UBS's loss is Leeson's gain

Not many winners have emerged from the UBS rogue trader scandal, but Nick Leeson is one. The man who brought down Barings Bank has been much in demand for the insights he can offer on such matters – now he has been signed up by Insurance Times for a spot of public speaking at its forthcoming Global Leaders Forum. Leeson will be the star of the show at the session on regulation and risk.

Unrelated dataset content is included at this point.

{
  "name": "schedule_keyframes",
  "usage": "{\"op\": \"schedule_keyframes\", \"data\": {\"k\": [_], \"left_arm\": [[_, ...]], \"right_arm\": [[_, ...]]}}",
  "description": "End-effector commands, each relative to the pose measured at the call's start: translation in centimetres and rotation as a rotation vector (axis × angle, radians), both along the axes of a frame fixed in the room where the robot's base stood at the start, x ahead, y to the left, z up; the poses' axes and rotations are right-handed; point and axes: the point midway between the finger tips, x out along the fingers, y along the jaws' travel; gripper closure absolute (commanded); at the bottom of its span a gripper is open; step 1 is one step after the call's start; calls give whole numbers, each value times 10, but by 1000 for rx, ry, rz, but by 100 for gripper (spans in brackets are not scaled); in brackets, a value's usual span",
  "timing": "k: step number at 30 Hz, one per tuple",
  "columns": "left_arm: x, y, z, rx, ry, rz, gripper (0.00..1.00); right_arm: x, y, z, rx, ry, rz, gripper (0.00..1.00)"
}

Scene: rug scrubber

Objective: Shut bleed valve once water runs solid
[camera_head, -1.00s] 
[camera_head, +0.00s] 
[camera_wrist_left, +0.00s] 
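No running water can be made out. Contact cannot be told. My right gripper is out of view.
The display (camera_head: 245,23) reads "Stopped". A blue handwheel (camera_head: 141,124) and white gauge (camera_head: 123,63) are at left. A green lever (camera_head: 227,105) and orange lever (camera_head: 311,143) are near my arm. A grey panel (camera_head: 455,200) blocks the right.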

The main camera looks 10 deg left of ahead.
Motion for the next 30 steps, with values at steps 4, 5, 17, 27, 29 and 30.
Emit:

Umunna takes fight to the City

Our compliments to Chuka Umunna, the Labour MP, who appears to have achieved the impossible: getting City types to question their own importance. Umunna was one of the speakers at this week's Chartered Institute for Securities & Investment annual debate, on the topic of "The City: Asset or Liability?" After he'd finished with the 300-strong audience of financial folk, Cisi measured a 17.5 per cent swing in opinion away from the view that their profession was a huge asset to the country.

Backdraft for new dragon

The new series of Dragons' Den has upset Richard Hillgrove, who has worked on PR for past and present dragons including Duncan Bannatyne, James Caan and Simon Woodroffe. He is less than impressed with Hilary Devey, the latest addition to the panel. "Now the show verges on road-crash television," he complains. "Devey... has lowered the tone of the show – the dragons have always been rather guarded about their personal lives, but Devey is happy to tell all about her son's heroin addiction."